■ Collected data
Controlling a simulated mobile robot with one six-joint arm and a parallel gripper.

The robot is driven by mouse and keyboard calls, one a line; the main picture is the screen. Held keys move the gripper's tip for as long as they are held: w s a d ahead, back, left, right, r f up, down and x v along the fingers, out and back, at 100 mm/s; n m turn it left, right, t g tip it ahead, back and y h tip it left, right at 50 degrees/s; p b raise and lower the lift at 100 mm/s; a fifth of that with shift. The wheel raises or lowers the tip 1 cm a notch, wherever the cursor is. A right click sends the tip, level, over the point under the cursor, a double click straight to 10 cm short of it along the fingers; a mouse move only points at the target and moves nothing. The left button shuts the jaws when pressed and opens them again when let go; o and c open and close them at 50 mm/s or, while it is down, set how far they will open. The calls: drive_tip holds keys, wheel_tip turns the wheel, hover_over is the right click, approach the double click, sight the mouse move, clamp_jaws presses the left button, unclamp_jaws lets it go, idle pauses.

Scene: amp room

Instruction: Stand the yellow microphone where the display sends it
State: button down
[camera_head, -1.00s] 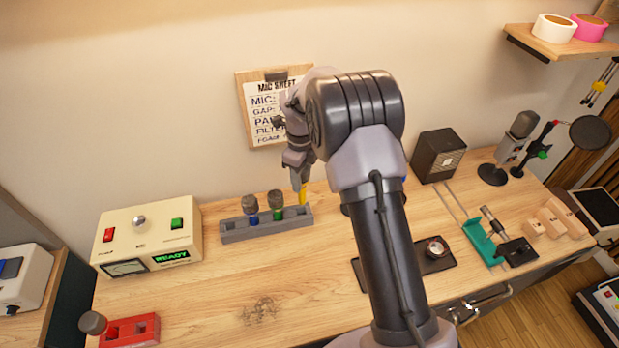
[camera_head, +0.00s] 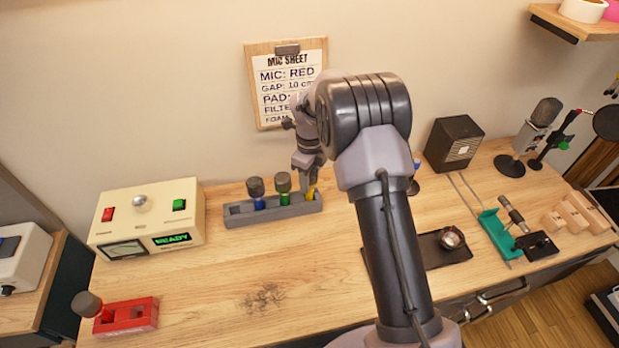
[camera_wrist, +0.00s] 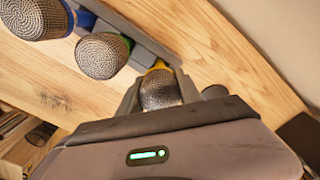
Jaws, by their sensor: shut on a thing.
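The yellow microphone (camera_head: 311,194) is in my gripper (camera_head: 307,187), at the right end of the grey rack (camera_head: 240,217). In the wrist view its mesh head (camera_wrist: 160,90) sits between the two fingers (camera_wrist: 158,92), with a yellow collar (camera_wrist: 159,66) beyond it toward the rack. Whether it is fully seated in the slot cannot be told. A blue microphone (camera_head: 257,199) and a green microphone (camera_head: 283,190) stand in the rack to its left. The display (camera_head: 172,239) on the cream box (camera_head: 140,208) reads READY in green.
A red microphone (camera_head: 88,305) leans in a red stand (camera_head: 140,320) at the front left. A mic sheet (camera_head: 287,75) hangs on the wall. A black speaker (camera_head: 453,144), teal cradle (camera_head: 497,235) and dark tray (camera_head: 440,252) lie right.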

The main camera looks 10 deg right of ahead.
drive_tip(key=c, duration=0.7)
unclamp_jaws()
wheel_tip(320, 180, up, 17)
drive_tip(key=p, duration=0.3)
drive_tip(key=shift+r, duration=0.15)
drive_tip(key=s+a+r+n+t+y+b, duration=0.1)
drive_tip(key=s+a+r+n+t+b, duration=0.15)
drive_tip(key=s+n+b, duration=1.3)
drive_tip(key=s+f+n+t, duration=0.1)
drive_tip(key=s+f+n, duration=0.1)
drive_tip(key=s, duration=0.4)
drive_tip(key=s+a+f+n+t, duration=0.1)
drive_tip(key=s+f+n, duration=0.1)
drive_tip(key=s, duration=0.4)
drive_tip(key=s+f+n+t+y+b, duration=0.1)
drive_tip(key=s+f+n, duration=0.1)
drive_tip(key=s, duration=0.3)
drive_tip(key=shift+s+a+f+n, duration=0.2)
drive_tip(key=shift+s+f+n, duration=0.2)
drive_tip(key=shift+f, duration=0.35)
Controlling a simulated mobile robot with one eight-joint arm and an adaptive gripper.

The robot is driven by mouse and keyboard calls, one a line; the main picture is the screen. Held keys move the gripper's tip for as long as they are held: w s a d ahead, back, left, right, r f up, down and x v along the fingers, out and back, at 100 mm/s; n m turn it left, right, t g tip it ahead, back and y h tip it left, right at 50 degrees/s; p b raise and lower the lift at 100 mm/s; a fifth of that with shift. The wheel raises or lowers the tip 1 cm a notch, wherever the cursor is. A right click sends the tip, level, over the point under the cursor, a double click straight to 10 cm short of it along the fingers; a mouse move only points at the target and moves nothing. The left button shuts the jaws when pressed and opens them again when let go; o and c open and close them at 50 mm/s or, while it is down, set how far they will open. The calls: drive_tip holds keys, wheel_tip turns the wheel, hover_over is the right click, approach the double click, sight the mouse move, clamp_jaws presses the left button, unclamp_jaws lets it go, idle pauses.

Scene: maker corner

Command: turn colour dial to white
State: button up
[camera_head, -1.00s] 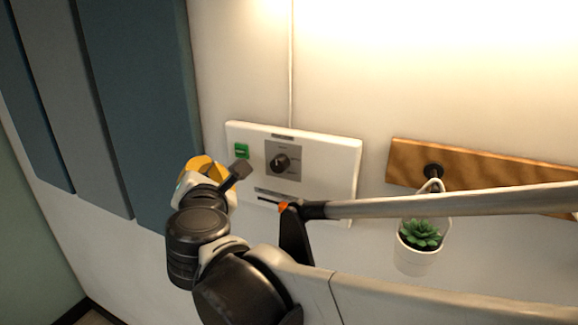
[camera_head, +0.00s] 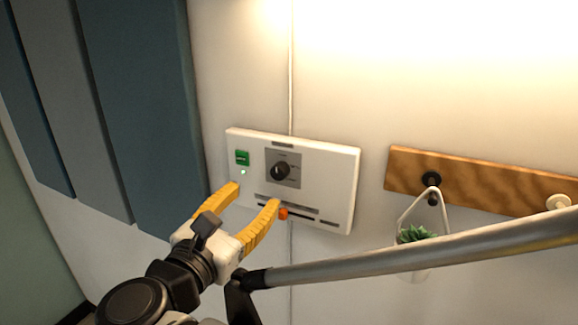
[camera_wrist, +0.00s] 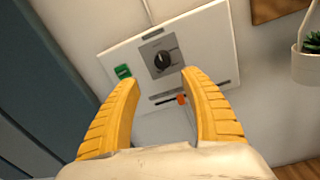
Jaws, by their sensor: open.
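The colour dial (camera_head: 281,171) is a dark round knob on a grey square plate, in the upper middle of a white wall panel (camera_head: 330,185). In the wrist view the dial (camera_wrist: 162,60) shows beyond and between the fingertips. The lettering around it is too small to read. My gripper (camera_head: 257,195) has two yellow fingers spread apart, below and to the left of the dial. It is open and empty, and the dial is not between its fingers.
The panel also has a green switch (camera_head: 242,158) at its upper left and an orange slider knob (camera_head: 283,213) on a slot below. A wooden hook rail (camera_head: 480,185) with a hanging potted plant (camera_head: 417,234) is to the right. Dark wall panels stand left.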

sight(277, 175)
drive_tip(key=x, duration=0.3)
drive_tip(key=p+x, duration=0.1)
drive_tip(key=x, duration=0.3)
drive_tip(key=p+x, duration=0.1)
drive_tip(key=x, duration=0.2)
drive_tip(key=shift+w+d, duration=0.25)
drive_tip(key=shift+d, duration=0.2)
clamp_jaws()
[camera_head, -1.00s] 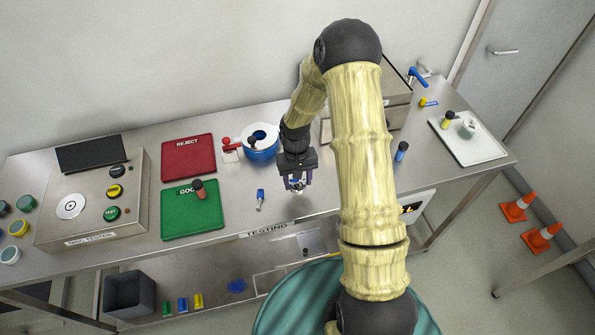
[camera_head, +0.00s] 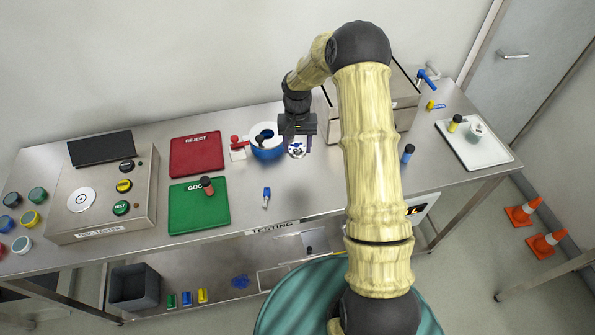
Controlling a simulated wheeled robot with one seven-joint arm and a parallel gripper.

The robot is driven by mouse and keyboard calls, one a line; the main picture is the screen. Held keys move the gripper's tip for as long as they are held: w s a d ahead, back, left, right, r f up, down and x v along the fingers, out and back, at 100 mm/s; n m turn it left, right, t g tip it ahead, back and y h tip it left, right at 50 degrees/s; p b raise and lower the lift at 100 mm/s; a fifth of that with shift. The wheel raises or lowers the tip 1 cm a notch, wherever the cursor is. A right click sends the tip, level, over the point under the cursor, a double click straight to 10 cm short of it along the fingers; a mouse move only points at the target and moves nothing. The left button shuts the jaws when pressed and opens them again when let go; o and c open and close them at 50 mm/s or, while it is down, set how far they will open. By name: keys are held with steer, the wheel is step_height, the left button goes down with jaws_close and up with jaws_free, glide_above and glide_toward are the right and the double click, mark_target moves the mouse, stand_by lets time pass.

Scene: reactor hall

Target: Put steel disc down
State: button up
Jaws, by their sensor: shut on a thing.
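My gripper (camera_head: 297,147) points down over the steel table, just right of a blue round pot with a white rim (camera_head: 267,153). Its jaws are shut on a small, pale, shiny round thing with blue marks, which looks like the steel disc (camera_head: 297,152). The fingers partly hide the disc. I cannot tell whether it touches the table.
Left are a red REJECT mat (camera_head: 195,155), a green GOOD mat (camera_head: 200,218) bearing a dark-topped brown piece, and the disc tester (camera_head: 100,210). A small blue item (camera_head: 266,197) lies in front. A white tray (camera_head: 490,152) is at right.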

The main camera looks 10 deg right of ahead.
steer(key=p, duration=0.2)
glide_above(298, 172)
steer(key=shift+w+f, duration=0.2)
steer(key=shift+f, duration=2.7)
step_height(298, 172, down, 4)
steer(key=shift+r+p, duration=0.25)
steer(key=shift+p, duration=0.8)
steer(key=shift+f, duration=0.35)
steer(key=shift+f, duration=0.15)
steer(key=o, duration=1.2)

■ Brief
Note every line above where the string "Controlling" shows up, and copy those lines.

■ Final result
Controlling a simulated mobile robot with one six-joint arm and a parallel gripper.
Controlling a simulated mobile robot with one eight-joint arm and an adaptive gripper.
Controlling a simulated wheeled robot with one seven-joint arm and a parallel gripper.

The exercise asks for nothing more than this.